Твардовский не только делился своей радостью с близкими людьми и ревниво оценивал читавших (по его предложению) рукопись по их реакции: если Сурков тут же перевел разговор на воспоминания о собственном пребывании в 1920 году в эстонском плену, то Чуковский, получив повесть вечером, утром принес восторженный отзыв; восхищен был и Маршак.

«Кто из вельмож советской литературы до Твардовского или кроме Твардовского, – продолжал Солженицын, – захотел бы и одерзел бы такую разрушительную повестушку предложить наверх?» А тот обратился к Хрущеву, утверждая в сопроводительном письмеце: «Речь идет о поразительно талантливой повести А. Солженицына „Один день Ивана Денисовича“ (так он ее переименовал. – А. Т-в). Имя этого автора до сих пор никому не было известно, но завтра может стать одним из замечательных имен нашей литературы».

Хрущев заметно старел и, когда Лебедеву приходилось ему что-нибудь долго читать, порой задремывал. Но на этот раз, когда чтение присланной повести пришлось прервать, на следующее утро отодвинул все дела и потребовал: дальше!
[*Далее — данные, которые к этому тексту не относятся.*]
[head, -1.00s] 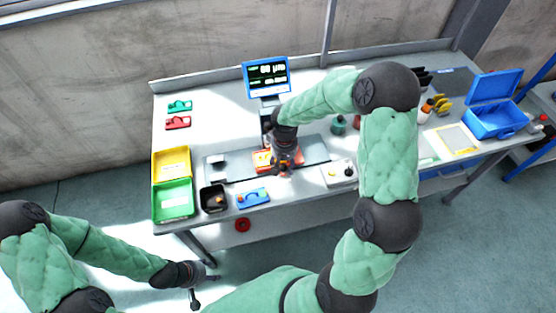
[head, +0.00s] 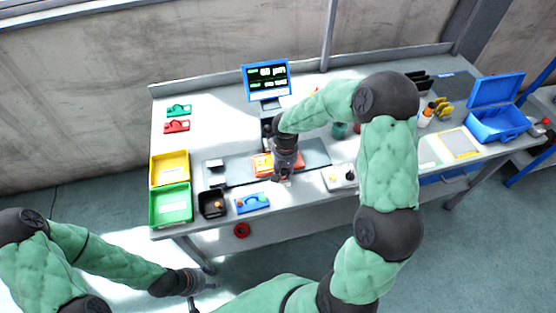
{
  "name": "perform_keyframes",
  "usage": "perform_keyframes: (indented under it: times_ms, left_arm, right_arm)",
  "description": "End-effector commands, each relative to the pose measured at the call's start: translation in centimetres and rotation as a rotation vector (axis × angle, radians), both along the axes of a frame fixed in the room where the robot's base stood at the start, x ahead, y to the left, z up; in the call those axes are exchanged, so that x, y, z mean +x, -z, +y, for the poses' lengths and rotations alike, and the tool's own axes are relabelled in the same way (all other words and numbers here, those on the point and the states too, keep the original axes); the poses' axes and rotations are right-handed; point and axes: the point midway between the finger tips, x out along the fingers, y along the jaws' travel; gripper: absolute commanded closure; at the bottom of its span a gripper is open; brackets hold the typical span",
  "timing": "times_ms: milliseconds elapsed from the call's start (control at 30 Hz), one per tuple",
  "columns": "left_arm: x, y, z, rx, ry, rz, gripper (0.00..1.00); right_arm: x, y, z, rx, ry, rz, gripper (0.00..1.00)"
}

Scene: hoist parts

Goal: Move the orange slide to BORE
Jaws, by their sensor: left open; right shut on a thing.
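The orange slide (head: 262,163) sits on the long grey rail (head: 316,153) in the middle of the bench, in the head view. My right gripper (head: 282,177) reaches down over the slide's right part and is shut, apparently on the slide. The gripper and wrist hide the grip itself and part of the slide. Any BORE mark on the rail is too small to read. My left gripper (head: 204,288) is open and empty, low in front of the bench.
A blue-framed screen (head: 267,77) stands behind the rail. Yellow (head: 170,167) and green (head: 171,204) trays are at the left. A black bin (head: 212,204), a blue part (head: 252,202) and a pale box (head: 338,178) line the front.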

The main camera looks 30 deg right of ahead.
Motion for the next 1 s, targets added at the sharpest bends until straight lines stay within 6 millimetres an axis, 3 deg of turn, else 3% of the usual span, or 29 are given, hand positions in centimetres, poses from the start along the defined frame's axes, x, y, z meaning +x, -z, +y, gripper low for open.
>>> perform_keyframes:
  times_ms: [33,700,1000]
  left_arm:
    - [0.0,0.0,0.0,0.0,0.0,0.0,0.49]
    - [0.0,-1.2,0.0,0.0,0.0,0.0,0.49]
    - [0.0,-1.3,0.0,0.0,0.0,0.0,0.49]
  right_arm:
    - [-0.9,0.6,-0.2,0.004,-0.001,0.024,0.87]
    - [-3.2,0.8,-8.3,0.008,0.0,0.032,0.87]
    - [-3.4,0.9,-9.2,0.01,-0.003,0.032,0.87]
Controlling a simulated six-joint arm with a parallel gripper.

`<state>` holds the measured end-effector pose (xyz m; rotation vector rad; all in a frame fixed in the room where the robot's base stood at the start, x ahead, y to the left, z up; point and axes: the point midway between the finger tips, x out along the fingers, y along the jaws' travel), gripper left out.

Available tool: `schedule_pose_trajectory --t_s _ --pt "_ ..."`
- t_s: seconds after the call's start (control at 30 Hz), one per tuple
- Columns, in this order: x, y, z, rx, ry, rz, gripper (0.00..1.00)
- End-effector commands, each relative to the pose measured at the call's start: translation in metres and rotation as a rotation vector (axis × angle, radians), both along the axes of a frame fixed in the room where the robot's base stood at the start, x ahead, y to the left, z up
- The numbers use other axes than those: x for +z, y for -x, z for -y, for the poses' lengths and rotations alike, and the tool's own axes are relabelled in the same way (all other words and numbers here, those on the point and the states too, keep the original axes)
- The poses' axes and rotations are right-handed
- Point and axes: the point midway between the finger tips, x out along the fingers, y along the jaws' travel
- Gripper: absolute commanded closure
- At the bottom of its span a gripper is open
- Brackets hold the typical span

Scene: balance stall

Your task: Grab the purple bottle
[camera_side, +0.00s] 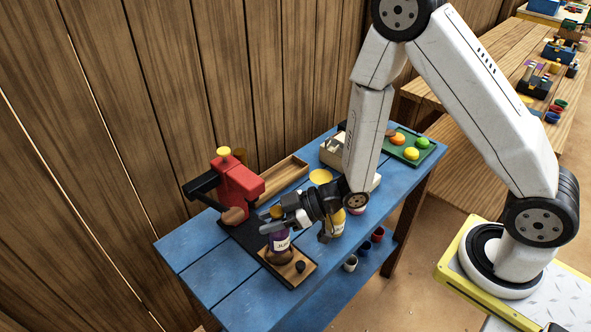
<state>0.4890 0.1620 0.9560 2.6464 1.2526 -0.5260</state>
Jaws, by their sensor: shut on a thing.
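The purple bottle (280,241) has a purple body, a pale label and a yellowish top. It is upright over the wooden board (301,274) at the front of the blue table. My gripper (277,222) is shut on the bottle near its upper part, reaching in from the right. Whether the bottle's base touches what is under it is hard to tell. A yellow bottle (337,226) stands just right of it, partly hidden by my gripper's wrist.
A red press-like device (238,185) with a black arm stands at left. A wooden tray (283,179) lies behind. A green tray (403,156) with fruit-like items is at the back right. Cups (350,263) sit on a lower shelf. Bare blue tabletop (185,248) is at left.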

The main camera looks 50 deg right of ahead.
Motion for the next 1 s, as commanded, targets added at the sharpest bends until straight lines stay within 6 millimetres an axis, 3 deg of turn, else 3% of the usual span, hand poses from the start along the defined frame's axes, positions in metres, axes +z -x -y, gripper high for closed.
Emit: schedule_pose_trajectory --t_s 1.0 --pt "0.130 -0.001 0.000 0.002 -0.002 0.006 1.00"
«Было все так же темно в небе, с которого лагерные фонари согнали звезды…» – И казалось, в описанных в повести истощенных, голодных, иззябшихся людях тоже все должно было поблекнуть, исчезнуть, смениться тупым равнодушием и вечным страхом («только и высматривай, чтоб на горло тебе не кинулись…» – овчарки ли, охрана, а то и свой брат, вконец озверевший зэк!). Ан, оказывается, не превратилась в пепел душа Шухова, знавшего и войну, и плен, и «родимый» лагерь, – как только сохранил он и доброту, и совесть! И вовсе уж удивительно: все лишения никак его отучить не могут: «всякую вещь и всякий труд жалеет… чтоб зря не гинули»! И мастер первостатейный. «Ну как тебя на свободу отпускать?» – шутит, любуясь его работой, бригадир.

А говорит как! Даже прервал лебедевскую ровную речь Никита Сергеевич: как, как? И тот повторил: «„Волчье солнышко“ – так у Шухова в краю (вологодском, бедном – но только не на меткое словцо! – А. Т-в) ино месяц зовут». Запомнилось Хрущеву, не раз поминал потом!